Je demande à l'Assemblée de vouloir bien ajourner à la séance de mardi soir le rapport sur l'affaire d'Avignon.

Plusieurs membres: A mardi matin!

M. Mouysset. Il est très important de connaître la vérité sur l'affaire d'Avignon, mais je m'imagine que l'Assemblée ne veut pas s'exposer à prononcer sur cette affaire sans avoir des renseignements certains. Nous touchons au moment d'en avoir; il serait donc imprudent de prendre auparavant une décision. Je demande que le rapport soit différé jusqu'à ce que nous ayons les procédures instruítes à Avignon et que l'on passe à l'ordre du jour quant à présent sur la proposition d'envoyer des commissaires pris dans le sein de l'Assemblée.

(L'Assemblée passe à l'ordre du jour.)

M. Lecointe-Puyraveau. Je demande la parole pour réclamer l'exécution de la Constitution; c'est vous en dire assez pour m'attirer votre attention. La Constitution a anéanti tous les préjugés; la Constitution dit encore qu'il n'y a plus ni vénalité, ni hérédité d'office. Vous savez, Messieurs, qu'il y avait auprès de différents tribunaux des personnes qui avaient des charges en vertu desquelles elles exerçaient des fonctions privilégiées; ces particuliers se donnaient le titre de greffiers de l'Ecritoire. Ils prétendaient avoir le droit exclusif de rédiger les procès-verbaux qui étaient faits par les experts. Ils soutiennent encore aujourd'hui qu'ils ont le même droit, et qu'un particulier qui est intéressé à faire une visite quelconque, ne peut pas se servir d'autres officiers publics. Ils s'appuient sur ce que les décrets sur le nouvel ordre judiciaire disent que les anciennes formes de la procédure seront suivies jusqu'à ce qu'il en ait été autrement ordonné. Je demande que ces officiers publics soient nominativement déclarés supprimés et que le comité de législation, auquel il est déjà parvenu des pièces concernant cet objet, vous fasse incessamment son rapport. (Appuyé! appuyé !)
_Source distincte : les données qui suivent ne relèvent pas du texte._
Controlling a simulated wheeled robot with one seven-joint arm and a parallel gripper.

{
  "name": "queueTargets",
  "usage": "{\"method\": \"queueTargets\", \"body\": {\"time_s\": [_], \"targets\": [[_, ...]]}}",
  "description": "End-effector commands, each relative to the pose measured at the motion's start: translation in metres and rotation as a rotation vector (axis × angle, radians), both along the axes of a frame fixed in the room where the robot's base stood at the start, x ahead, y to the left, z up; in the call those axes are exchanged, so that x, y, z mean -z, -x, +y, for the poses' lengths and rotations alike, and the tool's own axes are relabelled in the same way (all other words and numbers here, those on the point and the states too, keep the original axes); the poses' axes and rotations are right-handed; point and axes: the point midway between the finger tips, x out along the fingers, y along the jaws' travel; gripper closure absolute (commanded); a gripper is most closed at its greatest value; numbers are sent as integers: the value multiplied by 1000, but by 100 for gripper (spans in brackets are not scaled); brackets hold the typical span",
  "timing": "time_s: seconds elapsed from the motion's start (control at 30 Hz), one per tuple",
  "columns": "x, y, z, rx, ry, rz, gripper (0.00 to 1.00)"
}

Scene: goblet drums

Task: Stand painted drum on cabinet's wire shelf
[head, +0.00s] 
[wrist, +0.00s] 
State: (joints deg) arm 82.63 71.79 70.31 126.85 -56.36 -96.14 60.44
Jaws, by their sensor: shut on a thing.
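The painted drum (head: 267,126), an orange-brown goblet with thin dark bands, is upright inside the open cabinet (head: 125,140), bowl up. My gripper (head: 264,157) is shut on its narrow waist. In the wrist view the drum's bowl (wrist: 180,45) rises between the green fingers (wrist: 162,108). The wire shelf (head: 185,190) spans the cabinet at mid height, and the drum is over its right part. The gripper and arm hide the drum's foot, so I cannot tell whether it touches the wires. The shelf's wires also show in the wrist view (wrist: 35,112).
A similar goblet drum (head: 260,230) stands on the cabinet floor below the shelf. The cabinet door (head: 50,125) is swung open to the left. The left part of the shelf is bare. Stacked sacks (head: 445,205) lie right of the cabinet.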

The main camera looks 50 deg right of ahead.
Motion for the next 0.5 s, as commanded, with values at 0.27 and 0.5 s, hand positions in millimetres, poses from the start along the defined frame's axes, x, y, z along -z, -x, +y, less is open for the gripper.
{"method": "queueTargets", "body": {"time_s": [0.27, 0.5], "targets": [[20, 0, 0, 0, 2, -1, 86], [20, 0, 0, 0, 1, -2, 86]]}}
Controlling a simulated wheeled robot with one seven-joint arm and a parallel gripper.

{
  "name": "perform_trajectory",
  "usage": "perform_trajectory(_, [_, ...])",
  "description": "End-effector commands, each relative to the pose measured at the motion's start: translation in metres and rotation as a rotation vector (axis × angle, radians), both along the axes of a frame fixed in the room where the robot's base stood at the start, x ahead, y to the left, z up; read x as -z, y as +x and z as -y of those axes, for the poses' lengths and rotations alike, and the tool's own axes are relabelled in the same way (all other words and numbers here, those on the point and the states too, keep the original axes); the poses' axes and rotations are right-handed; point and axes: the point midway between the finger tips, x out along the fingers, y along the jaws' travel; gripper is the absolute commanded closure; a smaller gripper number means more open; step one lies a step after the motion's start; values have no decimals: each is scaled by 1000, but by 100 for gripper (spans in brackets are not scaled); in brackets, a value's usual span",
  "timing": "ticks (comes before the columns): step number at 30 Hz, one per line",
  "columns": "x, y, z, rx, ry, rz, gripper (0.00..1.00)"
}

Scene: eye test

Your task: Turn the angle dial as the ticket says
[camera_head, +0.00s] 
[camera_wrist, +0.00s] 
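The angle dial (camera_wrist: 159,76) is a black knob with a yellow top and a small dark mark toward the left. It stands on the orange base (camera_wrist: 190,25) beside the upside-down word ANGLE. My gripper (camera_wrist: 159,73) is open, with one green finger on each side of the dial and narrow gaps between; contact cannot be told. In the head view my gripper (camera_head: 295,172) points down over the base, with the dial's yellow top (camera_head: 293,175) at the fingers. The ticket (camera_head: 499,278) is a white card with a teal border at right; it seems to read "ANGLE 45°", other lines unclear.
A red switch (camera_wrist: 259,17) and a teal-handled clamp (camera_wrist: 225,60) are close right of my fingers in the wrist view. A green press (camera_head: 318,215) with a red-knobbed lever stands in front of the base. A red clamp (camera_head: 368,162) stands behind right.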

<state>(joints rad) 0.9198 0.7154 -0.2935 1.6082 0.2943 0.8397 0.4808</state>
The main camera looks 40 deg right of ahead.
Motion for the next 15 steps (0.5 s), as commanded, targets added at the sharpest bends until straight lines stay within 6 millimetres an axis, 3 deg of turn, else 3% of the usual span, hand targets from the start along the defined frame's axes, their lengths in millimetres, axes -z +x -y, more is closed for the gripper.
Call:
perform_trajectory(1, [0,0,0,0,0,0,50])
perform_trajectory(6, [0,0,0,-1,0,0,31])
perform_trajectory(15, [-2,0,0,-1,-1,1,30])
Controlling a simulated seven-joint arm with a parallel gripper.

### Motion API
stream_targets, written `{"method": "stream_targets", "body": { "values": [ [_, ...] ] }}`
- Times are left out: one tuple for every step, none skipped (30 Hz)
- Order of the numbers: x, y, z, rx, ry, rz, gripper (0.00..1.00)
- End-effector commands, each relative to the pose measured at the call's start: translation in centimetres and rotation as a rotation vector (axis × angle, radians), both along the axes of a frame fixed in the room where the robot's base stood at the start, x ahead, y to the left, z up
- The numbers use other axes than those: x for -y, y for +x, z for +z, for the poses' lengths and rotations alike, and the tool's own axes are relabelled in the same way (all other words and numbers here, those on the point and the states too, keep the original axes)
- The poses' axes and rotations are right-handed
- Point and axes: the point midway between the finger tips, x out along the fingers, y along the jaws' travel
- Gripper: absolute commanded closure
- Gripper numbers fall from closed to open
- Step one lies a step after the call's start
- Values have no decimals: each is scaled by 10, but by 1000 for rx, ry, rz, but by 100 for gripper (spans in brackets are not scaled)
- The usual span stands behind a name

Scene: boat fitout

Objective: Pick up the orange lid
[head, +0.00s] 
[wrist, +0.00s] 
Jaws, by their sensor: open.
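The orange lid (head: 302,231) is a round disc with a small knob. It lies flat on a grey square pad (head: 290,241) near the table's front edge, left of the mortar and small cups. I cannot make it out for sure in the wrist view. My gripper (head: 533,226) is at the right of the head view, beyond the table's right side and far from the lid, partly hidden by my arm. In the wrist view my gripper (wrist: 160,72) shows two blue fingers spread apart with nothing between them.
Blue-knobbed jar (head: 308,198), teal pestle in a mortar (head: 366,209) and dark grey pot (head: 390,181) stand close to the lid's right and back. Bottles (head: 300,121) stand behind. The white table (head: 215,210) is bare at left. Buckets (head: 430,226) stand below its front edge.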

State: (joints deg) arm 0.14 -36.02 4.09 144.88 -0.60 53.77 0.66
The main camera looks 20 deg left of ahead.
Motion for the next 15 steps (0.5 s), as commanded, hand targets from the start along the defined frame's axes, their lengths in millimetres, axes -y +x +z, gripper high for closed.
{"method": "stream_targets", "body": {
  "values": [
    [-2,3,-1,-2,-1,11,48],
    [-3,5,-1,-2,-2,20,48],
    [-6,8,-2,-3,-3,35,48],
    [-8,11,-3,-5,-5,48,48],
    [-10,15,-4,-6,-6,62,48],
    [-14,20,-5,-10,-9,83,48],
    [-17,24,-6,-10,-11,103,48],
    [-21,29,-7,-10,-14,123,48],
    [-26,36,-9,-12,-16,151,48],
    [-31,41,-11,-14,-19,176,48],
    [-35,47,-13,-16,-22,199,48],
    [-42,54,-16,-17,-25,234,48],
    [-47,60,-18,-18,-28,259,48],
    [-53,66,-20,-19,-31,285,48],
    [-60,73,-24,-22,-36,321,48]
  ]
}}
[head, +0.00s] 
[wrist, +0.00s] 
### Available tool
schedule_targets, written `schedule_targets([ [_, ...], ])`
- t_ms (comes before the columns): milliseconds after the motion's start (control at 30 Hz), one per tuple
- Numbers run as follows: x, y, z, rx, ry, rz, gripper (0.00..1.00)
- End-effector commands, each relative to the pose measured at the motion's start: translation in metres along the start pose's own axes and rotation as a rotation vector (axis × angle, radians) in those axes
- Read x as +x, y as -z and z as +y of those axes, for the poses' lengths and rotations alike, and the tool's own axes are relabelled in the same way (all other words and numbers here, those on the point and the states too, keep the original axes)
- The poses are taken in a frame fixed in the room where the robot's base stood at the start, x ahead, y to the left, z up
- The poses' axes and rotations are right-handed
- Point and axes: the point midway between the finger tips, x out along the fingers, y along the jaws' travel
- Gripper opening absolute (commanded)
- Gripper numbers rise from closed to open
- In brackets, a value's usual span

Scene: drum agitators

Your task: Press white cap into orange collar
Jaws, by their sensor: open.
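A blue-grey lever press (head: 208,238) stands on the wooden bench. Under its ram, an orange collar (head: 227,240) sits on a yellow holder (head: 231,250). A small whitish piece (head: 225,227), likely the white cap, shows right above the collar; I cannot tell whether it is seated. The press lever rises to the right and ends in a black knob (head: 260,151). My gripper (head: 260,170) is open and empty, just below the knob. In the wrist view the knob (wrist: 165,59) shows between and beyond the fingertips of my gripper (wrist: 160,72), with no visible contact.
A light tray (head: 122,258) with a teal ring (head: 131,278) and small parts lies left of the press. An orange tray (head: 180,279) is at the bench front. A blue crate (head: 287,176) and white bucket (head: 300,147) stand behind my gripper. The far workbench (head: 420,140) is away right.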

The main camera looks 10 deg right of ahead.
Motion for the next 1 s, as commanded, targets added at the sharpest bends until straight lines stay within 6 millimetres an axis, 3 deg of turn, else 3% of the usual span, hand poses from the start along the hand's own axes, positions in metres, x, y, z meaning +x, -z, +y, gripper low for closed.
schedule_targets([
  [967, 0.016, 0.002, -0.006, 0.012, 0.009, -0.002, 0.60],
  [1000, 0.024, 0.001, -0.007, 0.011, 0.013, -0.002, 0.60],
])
(L'Assemblée renvoie la motion de M. LecointePuyraveau au comité de législation.)

M. Dorizy. Au renvoi qui vient d'être prononcé, je demande qu'on ajoute l'examen des arpenteurs et des architectes-jurés-experts qui se trouvent dans l'Almanach royal.

(L'Assemblée décrète la motion de M. Dorizy.)

Un membre: Messieurs, le nommé Duplessis, soldat au 84 régiment en garnison à Challans, ayant une fort belle écriture et ayant donné des preuves de civisme, voyant une place de commis vacante dans le directoire de Challans, demanda à occuper cette place par interim, jusqu'à ce qu'on eût nommé un commis. Le directoire, croyant encourager le soldat et flatter en même temps tous ses camarades, a donné cette place à ce soldat afin de l'attacher de plus en plus à la Constitution.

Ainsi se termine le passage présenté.